▶ [Collected material]
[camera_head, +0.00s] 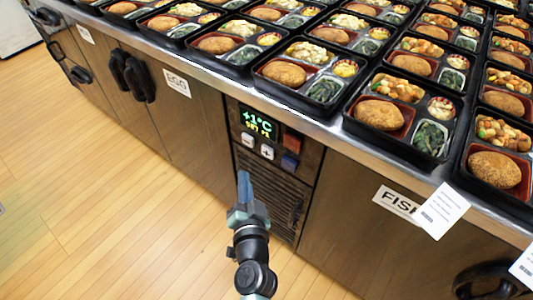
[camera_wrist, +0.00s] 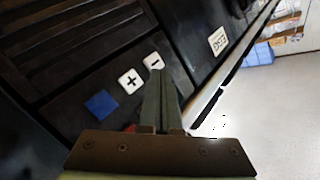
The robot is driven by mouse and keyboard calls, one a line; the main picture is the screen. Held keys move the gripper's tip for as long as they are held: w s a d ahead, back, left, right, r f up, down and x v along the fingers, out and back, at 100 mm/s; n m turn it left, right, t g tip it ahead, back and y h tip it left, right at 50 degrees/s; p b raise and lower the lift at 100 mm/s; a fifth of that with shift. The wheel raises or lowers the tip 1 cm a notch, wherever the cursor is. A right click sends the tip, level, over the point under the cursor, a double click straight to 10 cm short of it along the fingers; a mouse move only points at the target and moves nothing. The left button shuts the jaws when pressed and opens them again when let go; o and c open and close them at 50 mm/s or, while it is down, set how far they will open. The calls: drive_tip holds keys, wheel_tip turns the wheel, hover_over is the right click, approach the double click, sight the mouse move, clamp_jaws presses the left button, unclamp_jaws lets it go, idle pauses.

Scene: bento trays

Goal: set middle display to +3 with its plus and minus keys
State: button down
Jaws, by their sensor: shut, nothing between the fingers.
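The lit display (camera_head: 258,123) sits on the control panel under the counter edge. Its large green line reads +1°C; the smaller yellow line below is too blurred to read surely. The minus key (camera_head: 247,139) and plus key (camera_head: 267,152) are small white squares below it. In the wrist view the minus key (camera_wrist: 153,61) lies just beyond my fingertips and the plus key (camera_wrist: 131,81) to their left. My gripper (camera_head: 243,178) is shut and empty, below the keys in the head view. Contact with a key cannot be told. The display is hidden in the wrist view.
A blue button (camera_head: 289,162) and a reddish button (camera_head: 292,142) are right of the keys. A vent grille (camera_head: 270,195) is below. Cabinet doors with black handles (camera_head: 133,78) flank the panel. Several bento trays (camera_head: 290,95) fill the counter; the wooden floor (camera_head: 90,200) is clear.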

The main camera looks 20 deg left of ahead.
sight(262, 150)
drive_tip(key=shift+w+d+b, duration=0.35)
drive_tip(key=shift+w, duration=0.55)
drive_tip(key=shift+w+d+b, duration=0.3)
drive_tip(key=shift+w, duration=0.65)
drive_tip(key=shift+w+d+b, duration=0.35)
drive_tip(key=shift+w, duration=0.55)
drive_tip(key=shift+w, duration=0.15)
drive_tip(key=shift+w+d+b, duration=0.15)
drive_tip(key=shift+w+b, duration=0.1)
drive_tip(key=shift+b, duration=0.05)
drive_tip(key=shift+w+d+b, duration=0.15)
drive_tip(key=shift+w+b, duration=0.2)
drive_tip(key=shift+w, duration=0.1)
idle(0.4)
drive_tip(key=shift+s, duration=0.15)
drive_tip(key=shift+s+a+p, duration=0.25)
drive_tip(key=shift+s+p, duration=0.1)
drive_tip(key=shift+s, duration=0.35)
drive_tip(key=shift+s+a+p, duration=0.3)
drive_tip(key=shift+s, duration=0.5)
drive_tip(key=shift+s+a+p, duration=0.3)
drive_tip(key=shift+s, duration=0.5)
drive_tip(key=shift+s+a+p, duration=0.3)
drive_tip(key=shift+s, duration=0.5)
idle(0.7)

▶ [Directive] The first line to be transcribed is the one containing "Goal: set middle", and the last is the one containing "State: button down". Transcribe exactly those lines and nothing else.

▶ [Answer in full]
Goal: set middle display to +3 with its plus and minus keys
State: button down

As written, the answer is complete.